I write today to recommend two articles on interpretations of law text—Constitution or statute. Text interpretation is text interpretation. However, text interpretation by originalist/textualist leaning judges considers extra-text “history” leading to ratification of constitutional text in interpreting Constitutional text but reject such history (commonly called legislative history) for interpreting statutory text. (Why that difference I hope you ask?) For originalists in interpretation (often but not always textualists) the permissible tools are those that focus on the original public meaning or some variant of that to some imagined audience including as some fear “Joe the Ploughman” with arguably marginal reading skills generally or for law text. See Jack N. Rakove, Joe the Ploughman Reads the Constitution, or The Poverty of Public Meaning Originalism, 48 San Diego L. Rev. 575 (2011), here.
The first article addresses the effects of Loper Bright. Lindsay L. Clayton, Defending Agency Actions After Loper Bright: Sea Change or the Same Old Beach? 74 DOJ J. Fed. Law. & Prac. no. 2, 49 (July 2026), here. An Appendix for the article is here. Ms. Clayton is Assistant Director in the Civil Division’s Tax Litigation Branch. The article is quite good in assessing the effects of Loper Bright on DOJ’s civil litigation. One would have to assume that, prior to publication in the DOJ’s house organ, the contents were vetted and approved by at least some of the attorneys in DOJ responsible for positions before the courts.
Some comments on Ms.
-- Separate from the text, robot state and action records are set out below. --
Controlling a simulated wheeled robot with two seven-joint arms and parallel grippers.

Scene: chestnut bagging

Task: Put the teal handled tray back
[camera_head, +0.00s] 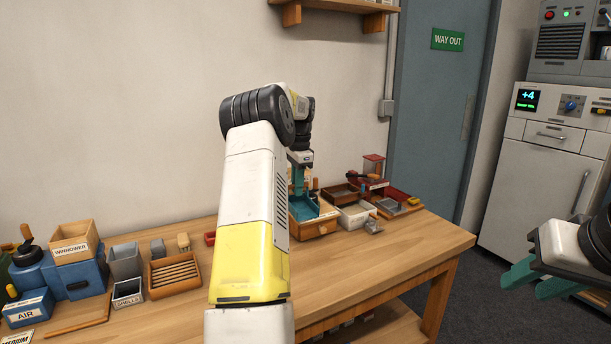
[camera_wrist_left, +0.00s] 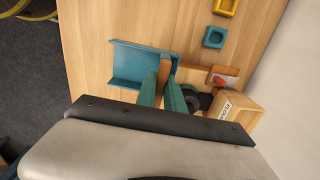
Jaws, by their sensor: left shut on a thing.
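The teal tray (camera_wrist_left: 128,62) has a wooden handle (camera_wrist_left: 164,74). My left gripper (camera_wrist_left: 161,86) is shut on the handle in the left wrist view. In the head view the teal tray (camera_head: 303,208) shows beyond my left arm, with my left gripper (camera_head: 299,176) above it, and the arm hides part of it. The tray is at a wooden box with a knob (camera_head: 318,229); whether it touches the box or hangs just above I cannot tell. My right gripper (camera_head: 540,280) is at the right edge, away from the table, its teal fingers apart and empty.
A white bin (camera_head: 352,221), a dark wooden tray (camera_head: 343,191) and a red stand (camera_head: 373,168) are close to the right of the tray. A blue winnower (camera_head: 80,279) and a slotted box (camera_head: 173,289) stand at the left. The table's front right is clear.

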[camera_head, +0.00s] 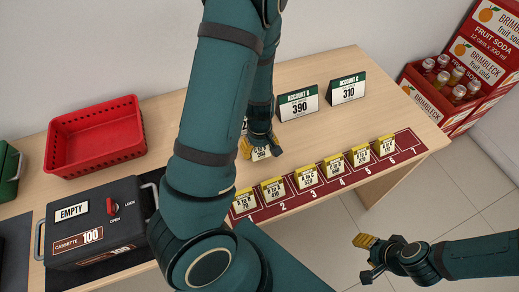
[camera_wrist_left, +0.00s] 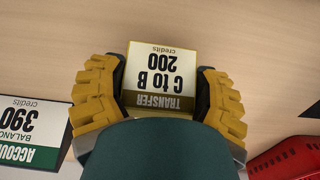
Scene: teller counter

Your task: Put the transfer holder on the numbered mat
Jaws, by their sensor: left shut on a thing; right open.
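The transfer holder, with a yellow header and a white card reading C to B 200, is between the fingers of my left gripper (camera_head: 260,149). The held holder (camera_wrist_left: 160,70) shows clearly in the left wrist view, with a yellow finger on each side. In the head view it is over the wooden counter behind the mat; whether it touches the counter I cannot tell. The dark red numbered mat (camera_head: 408,140) runs along the counter's front edge. Several yellow-topped holders (camera_head: 307,179) stand on it at spaces 1 to 6, and space 7 is bare. My right gripper (camera_head: 366,258) is open and empty.
A red basket (camera_head: 95,138) and a black cassette (camera_head: 92,222) are at the left. Soda crates (camera_head: 447,92) stand beyond the right end. My right gripper is over floor.
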Clayton’s articles:
The article repeats (pp. 50-51) the Loper Bright claim:
The decision criticized Chevron for requiring courts “to ignore, not follow, ‘the reading the court would have reached’ had it exercised its independent judgment” and for “demand[ing] that courts mechanically afford binding deference to agency interpretations.”
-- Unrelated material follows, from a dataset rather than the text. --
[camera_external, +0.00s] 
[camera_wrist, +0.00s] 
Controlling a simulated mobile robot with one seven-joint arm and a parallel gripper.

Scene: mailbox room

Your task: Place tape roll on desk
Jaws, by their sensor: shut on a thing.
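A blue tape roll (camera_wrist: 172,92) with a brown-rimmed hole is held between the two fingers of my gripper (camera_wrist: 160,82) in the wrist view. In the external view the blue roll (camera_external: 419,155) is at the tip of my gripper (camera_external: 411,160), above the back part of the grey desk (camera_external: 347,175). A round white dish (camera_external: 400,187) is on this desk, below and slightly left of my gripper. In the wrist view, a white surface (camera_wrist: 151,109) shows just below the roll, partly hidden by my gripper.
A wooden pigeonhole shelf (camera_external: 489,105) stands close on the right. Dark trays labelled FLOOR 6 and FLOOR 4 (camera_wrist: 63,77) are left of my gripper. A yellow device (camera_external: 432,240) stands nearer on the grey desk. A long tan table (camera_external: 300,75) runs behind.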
I believe that Loper Bright claim was false or, in any event, overstated what Chevron actually did. My claim is that Chevron allowed judges to apply (not defer to) an agency interpretation only where they were interpretive equipoise (same as ambiguity) where they could not decide whether the agency interpretation or the opposing interpretation was best or not best. In that zone of equipoise, courts were simply applying the agency interpretation as a default rule, like the rule of lenity; there were not deferring to an agency not best interpretation. I develop my claim further in an article for publication in the ABA Tax Lawyer sometime in the near future. But consider:
- For a succinct statement addressing Chevron’s meaning of reasonable interpretation and the latitude it gave courts to apply their own best meaning. See Jon Newman (respected 2d Circuit Judge), On Reasonableness: The Many Meanings of Law’s Most Ubiquitous Concept, 21 J. App. Prac. & Process 1, 83 (2021), here (“It would probably be too cynical to suggest that [under Chevron] the courts are just accepting agency interpretations with which they agree and rejecting those they disfavor, but in some cases that almost seems to be what is happening. Clearly there is no one meaning of “reasonable” in the context of Chevron deference.”)
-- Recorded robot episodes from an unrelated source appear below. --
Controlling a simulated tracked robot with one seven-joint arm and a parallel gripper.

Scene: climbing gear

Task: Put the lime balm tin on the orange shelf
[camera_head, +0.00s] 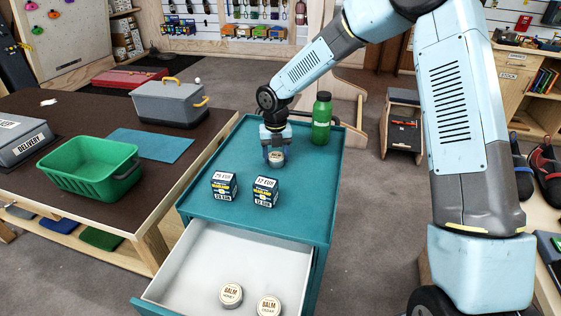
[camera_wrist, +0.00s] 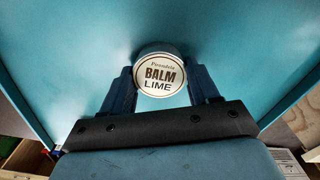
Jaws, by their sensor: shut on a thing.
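The lime balm tin (camera_wrist: 160,74) is a small round tin with a white label reading "BALM LIME", seen in the wrist view between my two fingers. My gripper (camera_head: 275,158) is shut on it at the teal cabinet top (camera_head: 250,222), behind two small boxes. The tin also shows small under my gripper in the head view (camera_head: 276,157). I cannot tell whether it touches the top. No orange shelf can be made out clearly.
Two headlamp boxes (camera_head: 223,186) (camera_head: 265,191) and a green bottle (camera_head: 322,118) stand on the cabinet top. The open drawer (camera_head: 215,270) holds honey (camera_head: 231,294) and cedar (camera_head: 269,305) tins. A table at left holds a green basket (camera_head: 92,166) and a grey box (camera_head: 170,103).

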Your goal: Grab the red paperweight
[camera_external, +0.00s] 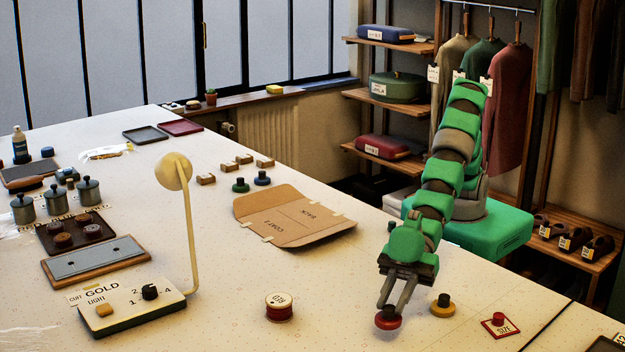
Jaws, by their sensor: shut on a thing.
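The red paperweight (388,322) is a low red disc with a dark knob on top. It is near the front of the white table, right of centre. My gripper (388,308) points down over it, with its grey fingers shut on the dark knob. The disc appears at or just above the table top; I cannot tell whether it touches.
A yellow paperweight (442,305) with a dark knob stands close to the right. A red round tin (280,307) stands to the left, and a red square piece (500,324) lies further right. A cardboard folder (293,218) lies behind. The table between tin and gripper is clear.
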- Judge Newman’s insight is consistent with empirical research of large data sets of cases that commoted about Chevron but none said or reasonably implied that the court deferred to a not best agency interpretation. Rather, Judge Newman was saying that the court determined a best interpretation and applied that interpretation or were in interpretive equipoise. For my research, see Is Chevron on Life Support; Does It Matter? (Federal Tax Procedure Blog 4/2/22; 4/3/22), here; and Chevron Step Two Reasonableness and Agency Best Interpretations in Courts of Appeals (Federal Tax Procedure Blog 2/9/23), here.
- Following through on my claim, the question is what courts do after Loper Bright do when they face ambiguous statutory text where they cannot honestly say that the agency interpretation or the opposing interpretation is the best? I cover that issue in my article addressing interpretive equipoise in percentage ranges, but just think about that. Keep in mind that Loper Bright cannot responsibly command or be interpreted to command that there cannot be ambiguity after applying all the tools of statutory interpretation.